The Girl Who Circumnavigated Fairyland in a Ship of her Own Making by Cat Valente falls solidly within the fantasy category, but protagonist September puts us in mind of  El with her sheer tenacity on the face of a world she's never experienced. Like Eleven, September is a modern-day Alice set in the past, as her story takes place during World War II. She also explores an alternate universe, called Fairyland, that is decidedly more friendly than the Upside-Down. There she meets many magical beings (best: a Wyverary, the child of a wyvern and a library) and embarks upon a quest to upend the unjust power structure atop which sits the evil Marquess. 

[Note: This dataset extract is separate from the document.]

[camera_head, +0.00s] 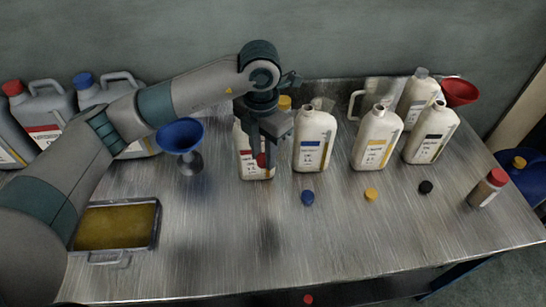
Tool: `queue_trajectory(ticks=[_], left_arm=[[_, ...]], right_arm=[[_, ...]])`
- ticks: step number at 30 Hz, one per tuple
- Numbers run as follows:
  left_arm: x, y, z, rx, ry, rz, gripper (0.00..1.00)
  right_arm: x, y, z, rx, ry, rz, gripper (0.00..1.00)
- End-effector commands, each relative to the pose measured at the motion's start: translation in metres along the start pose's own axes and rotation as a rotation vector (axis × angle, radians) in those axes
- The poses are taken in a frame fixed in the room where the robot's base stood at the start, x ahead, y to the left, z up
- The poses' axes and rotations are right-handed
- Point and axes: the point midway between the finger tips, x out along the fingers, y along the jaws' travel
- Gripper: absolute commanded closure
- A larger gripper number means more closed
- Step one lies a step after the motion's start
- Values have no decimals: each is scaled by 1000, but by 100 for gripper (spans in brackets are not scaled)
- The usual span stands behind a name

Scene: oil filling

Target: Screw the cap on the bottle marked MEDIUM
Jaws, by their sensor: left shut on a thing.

But if that creepy element is really what you need, then it's Coraline by Neil Gaiman you've got to read. Coraline discovers an uncanny alternate universe that looks just like hers but wrong behind a bricked-up wall in her new home. And while she talks and walks and looks like a human, the Other Mother, the version of Coraline’s mother who exists behind the door, is the Demogorgon of this story. We’re not sure which one of them we'd like to meet less, to be honest. Coraline must employ all of her wits to set her world back to rights, and has all of the spunk and tenacity a girl looking for her next fantasy role model could want

Last but not least, you can't have this list exist without Goosebumps by R.L. Stine. Almost any book in this series would be perfect for a kid who wants a creepy story (though Darla would totally pick Beast from the East). All feature intrepid young protagonists battling the supernatural in one form or another, whether it’s ghosts, mad scientists, crazy plant monsters, possessed scarecrows, haunted theme parks, zombies...OK, what kind of monster did Goosebumps *not* feature would be the better question to ask. No Demogorgons, I guess. But close enough! Our years of reading Goosebumps might be why we liked Stranger Things so much, actually... (Derek still has his copies of Goosebumps safely stored in the basement at home... oh and by the way, Don't Go Into the Basement!)